When the benefits which come to the nation through the creation of the National Army are catalogued, the fact that it has welded the country into a homogeneous society, [Footnote: "Homogeneous society"—a society or community all of whose parts and members have like purposes and interests.] seeking the same national ends and animated by the same national ideals, will overtop all other advantages. The organization of the selected Army fuses the thousand separate elements making up the United States into one steel-hard mass. Men of the North, South, East, and West meet and mingle, and on the anvil of war become citizens worthy of the liberty won by the first American armies. [Footnote: Major Granville R. Fortesque, in National Geographic Magazine, Dec., 1917]. How this welding of the parts of the nation together was brought about by the war is suggested by the words of an old Confederate soldier who wrote to a friend in the North:
"During the war between the states I was a rebel, and continued one in heart until this great war. But now I am a devoted follower of Uncle Sam and endorse him in every respect."
DIVERSE ELEMENTS IN OUR NATION
The fact that our nation contained in its population large numbers of people from practically every country of Europe caused no little anxiety when we entered the European war. Our population embraces a hundred different races and nationalities.
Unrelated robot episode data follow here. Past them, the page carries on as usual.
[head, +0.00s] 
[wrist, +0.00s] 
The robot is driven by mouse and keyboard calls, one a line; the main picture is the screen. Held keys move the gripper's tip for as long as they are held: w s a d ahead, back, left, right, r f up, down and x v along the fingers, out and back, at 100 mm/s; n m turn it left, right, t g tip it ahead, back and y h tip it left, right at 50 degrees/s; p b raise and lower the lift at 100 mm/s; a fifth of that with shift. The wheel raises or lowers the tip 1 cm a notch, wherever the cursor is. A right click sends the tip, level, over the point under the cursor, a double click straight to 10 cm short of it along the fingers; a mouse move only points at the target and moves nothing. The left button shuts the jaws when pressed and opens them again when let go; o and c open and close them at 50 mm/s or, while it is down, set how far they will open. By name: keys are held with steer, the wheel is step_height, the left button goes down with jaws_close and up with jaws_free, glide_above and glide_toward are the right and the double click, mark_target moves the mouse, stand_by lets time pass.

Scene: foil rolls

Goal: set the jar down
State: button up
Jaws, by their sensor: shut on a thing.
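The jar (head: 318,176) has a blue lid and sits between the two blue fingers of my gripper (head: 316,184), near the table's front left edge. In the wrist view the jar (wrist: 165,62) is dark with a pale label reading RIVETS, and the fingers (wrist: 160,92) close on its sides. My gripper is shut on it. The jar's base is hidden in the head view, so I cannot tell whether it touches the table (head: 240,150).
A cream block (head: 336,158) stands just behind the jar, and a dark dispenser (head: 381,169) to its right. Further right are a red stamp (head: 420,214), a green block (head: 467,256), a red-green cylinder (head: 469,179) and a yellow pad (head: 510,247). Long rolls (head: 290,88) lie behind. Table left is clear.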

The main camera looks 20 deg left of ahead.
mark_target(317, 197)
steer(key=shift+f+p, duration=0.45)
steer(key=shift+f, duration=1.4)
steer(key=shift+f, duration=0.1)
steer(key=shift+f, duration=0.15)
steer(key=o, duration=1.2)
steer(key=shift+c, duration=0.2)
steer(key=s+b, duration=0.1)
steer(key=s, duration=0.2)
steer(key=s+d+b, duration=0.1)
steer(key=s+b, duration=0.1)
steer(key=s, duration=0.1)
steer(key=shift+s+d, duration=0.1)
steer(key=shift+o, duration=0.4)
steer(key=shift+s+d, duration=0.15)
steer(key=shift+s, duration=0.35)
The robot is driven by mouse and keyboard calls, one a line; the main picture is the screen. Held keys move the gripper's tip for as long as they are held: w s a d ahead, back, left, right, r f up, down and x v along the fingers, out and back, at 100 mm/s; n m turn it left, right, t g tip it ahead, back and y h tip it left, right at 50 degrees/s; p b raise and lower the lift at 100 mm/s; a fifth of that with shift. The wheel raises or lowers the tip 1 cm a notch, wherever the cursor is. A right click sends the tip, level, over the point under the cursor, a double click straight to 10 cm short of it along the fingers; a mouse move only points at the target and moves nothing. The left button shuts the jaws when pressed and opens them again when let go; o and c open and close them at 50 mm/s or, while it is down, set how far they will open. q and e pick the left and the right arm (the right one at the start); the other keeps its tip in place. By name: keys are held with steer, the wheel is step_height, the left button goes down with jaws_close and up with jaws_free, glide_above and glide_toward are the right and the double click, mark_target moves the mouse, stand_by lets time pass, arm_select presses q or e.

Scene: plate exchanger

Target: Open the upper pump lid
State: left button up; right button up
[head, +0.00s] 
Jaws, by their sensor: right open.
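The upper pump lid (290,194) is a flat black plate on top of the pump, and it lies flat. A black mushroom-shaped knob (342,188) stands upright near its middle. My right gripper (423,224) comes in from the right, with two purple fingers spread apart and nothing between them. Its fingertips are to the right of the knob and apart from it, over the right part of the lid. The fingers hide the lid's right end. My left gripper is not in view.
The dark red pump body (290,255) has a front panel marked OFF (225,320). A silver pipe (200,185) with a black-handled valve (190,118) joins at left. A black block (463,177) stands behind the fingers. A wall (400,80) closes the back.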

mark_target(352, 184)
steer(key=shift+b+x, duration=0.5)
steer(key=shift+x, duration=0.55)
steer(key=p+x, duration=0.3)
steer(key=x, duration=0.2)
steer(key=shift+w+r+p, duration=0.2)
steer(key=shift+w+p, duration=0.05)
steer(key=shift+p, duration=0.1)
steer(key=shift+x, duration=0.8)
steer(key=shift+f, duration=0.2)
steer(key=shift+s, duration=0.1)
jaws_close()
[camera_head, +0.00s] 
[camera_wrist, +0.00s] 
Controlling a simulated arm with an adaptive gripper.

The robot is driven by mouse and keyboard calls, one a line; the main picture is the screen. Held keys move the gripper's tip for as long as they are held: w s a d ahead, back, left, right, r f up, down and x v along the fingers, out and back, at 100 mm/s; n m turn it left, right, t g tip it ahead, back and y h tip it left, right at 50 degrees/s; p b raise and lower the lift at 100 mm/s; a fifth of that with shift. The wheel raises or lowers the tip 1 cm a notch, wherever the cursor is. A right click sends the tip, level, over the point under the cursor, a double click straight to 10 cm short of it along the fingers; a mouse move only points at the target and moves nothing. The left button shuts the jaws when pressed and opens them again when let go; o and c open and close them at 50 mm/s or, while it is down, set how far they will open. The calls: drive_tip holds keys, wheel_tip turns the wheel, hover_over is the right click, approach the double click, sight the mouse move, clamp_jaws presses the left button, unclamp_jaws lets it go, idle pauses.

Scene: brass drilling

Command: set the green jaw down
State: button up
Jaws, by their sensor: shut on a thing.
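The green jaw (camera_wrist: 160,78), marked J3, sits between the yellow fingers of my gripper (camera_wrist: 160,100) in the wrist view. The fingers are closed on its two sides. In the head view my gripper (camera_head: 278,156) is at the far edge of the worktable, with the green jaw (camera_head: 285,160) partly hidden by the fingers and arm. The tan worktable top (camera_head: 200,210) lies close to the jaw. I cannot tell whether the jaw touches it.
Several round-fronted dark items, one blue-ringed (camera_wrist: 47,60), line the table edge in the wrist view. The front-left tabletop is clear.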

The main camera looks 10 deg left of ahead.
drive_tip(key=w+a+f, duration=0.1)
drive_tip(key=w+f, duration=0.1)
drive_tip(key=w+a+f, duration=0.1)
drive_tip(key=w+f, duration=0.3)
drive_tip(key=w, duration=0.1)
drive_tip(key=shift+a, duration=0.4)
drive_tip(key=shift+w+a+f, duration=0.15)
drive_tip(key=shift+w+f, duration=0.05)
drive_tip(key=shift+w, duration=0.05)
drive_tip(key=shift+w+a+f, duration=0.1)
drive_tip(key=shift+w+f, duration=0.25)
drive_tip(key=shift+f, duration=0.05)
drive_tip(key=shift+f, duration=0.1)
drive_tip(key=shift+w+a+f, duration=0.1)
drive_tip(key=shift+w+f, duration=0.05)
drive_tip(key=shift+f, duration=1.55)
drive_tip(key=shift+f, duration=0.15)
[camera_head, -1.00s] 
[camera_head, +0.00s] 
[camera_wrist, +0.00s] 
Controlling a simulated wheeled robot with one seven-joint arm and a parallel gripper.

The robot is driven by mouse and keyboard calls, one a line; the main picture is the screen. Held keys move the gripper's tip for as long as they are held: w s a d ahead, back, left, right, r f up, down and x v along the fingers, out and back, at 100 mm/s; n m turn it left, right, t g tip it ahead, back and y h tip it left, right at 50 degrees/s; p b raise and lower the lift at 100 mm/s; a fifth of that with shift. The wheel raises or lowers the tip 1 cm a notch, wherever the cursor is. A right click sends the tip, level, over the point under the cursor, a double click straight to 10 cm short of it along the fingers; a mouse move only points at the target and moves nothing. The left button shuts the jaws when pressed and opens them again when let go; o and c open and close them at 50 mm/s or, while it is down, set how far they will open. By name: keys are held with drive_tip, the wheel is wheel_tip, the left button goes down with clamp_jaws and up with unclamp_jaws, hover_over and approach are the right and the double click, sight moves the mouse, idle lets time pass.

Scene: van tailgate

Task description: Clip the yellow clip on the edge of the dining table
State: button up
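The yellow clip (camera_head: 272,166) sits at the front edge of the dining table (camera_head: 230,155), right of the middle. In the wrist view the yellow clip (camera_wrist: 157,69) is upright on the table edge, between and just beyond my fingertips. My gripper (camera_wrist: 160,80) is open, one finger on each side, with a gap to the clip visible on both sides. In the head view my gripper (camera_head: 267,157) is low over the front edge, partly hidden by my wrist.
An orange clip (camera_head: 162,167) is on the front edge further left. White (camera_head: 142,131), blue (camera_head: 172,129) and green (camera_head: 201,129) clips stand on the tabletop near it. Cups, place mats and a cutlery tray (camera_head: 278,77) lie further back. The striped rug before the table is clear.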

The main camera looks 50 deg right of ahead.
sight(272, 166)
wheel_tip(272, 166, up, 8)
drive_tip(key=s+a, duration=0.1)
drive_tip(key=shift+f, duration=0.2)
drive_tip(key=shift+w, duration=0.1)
Of these, ten million are negroes and three hundred thirty-six thousand are Indians. Thirty-three million are of foreign parentage, and of these, thirteen million are foreign-born. Five million do not speak English, and there are one thousand five hundred news papers in the United States printed in foreign languages. Five and one- half million above the age of ten years, including both foreign and native, cannot read or write in any language. New York City has a larger Hebrew population than any other city in the world, contains more Italians than Rome, and its German population is the fourth largest among the cities of the world. Pittsburgh has more Serbs than the capital of Serbia. It is said that there were more Greeks subject to draft in the American army than there were in the entire army of Greece. Would all these people be loyal to our nation, or would they divide it against itself?
LOYALTY OF DIVERSE ELEMENTS
The war, in fact, showed us that there were some among us who had never really become "members" of our nation and who were dangerous to our peace and safety. It also showed us the danger that comes from the presence of so many illiterates, or of those who cannot use the English language; for such people, even though loyal in spirit to the United States, cannot understand instructions either in the army or in industry, and otherwise prevent effective cooperation. And yet the most striking thing that the war showed us in regard to this mixed population is that the great mass of it, regardless of color or place of birth, is really American in spirit and loyal to our flag and the ideas which it represents.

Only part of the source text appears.